Separate out the lines that hold "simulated".

*** Recorded information

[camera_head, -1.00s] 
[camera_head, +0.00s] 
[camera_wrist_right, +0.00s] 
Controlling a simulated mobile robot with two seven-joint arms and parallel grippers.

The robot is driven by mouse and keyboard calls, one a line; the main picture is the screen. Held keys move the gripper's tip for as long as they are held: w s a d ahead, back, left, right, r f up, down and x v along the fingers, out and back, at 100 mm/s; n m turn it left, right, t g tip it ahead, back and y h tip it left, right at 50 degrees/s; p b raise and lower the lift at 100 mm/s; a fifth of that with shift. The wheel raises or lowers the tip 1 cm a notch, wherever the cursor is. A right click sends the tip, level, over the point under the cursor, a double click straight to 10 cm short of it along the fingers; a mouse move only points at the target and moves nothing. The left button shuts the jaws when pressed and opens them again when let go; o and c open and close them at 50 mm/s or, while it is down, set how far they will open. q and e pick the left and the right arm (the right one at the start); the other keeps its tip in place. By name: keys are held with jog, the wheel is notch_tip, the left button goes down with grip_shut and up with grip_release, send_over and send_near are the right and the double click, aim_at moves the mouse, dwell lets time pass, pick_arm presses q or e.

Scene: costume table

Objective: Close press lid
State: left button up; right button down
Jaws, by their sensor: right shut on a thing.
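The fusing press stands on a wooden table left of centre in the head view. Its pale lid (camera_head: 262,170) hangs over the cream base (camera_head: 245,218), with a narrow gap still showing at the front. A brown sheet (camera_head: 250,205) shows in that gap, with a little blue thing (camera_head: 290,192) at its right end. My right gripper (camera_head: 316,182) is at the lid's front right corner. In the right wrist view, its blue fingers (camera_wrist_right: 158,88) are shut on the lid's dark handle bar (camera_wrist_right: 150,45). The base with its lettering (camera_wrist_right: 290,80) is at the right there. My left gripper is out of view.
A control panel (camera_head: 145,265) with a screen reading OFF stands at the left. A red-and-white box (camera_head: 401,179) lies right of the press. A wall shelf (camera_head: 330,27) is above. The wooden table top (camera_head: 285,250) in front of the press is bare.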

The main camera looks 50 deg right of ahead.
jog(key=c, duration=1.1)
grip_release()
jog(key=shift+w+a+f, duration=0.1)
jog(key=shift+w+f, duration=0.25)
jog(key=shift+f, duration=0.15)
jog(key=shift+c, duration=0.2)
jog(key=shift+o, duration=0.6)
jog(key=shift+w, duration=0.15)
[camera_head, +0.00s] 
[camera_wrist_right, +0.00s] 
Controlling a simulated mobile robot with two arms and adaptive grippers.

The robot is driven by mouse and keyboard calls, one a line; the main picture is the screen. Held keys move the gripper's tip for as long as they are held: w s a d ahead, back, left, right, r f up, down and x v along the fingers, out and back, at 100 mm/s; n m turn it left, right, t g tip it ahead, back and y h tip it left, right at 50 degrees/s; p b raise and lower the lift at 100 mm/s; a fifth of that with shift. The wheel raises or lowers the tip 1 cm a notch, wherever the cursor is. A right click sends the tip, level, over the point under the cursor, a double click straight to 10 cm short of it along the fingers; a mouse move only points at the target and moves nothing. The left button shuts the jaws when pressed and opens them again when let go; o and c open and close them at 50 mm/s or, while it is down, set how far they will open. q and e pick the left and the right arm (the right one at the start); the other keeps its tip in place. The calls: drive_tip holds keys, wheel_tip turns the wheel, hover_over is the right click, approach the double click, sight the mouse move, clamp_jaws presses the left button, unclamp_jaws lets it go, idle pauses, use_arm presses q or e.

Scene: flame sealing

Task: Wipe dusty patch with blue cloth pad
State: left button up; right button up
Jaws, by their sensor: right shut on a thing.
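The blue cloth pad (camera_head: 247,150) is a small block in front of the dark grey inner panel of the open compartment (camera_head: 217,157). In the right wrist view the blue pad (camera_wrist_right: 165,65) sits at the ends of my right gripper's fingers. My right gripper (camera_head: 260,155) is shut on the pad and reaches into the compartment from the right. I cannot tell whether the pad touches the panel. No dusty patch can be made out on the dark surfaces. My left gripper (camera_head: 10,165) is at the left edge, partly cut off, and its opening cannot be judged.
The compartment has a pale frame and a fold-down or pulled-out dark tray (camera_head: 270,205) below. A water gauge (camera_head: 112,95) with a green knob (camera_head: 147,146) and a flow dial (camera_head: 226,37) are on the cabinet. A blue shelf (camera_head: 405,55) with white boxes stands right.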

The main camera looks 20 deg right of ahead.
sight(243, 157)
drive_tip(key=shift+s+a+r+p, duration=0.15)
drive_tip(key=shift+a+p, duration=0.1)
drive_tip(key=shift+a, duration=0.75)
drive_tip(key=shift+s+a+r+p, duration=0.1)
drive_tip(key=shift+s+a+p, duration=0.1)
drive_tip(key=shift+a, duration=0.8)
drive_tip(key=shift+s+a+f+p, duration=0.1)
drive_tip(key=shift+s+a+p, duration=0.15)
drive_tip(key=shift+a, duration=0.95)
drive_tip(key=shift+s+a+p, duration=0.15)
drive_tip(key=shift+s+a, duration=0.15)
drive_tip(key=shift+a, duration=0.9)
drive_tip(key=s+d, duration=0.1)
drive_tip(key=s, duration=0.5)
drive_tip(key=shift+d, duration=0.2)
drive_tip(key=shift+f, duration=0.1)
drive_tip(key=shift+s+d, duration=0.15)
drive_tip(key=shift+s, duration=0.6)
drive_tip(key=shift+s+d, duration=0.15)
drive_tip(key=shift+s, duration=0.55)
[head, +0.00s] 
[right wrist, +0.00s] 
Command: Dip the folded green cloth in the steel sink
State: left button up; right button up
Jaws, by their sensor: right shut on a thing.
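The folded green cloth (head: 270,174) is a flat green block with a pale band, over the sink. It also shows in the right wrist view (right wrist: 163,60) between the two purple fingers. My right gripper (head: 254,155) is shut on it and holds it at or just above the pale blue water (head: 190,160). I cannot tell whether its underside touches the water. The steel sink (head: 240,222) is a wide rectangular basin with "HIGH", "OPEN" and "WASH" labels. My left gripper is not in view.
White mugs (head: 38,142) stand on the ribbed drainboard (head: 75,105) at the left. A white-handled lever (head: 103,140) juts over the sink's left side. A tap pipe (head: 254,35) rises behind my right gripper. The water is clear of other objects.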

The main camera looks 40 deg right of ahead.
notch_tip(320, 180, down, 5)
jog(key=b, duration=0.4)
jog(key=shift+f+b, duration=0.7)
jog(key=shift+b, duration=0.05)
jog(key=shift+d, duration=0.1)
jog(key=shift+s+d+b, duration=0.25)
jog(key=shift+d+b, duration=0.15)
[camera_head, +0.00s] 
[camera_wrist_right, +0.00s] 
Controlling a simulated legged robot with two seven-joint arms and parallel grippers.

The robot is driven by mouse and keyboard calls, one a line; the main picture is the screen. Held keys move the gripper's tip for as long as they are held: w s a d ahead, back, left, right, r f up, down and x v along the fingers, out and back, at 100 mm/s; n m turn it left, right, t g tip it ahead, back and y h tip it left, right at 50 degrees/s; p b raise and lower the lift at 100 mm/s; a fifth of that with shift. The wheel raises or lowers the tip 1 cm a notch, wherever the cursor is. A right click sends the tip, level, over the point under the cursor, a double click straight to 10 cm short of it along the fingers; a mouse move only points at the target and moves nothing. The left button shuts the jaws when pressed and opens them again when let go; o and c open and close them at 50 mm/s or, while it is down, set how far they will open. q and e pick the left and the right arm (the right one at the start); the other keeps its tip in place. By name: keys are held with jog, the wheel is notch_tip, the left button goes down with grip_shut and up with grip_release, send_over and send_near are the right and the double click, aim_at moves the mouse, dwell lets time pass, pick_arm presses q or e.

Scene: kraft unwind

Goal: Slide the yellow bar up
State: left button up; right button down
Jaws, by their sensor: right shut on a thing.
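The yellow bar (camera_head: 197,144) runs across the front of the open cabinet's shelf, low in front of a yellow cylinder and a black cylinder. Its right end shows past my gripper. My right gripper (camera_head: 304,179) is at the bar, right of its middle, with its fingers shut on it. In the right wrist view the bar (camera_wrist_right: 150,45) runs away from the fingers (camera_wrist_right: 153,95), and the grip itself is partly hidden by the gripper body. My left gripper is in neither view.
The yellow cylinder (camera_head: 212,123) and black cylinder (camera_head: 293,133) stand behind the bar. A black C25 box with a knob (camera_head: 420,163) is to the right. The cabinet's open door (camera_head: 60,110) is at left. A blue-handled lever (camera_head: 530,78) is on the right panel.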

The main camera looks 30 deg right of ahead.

******

◆ Exercise solution:
Controlling a simulated mobile robot with two seven-joint arms and parallel grippers.
Controlling a simulated mobile robot with two arms and adaptive grippers.
Controlling a simulated legged robot with two seven-joint arms and parallel grippers.

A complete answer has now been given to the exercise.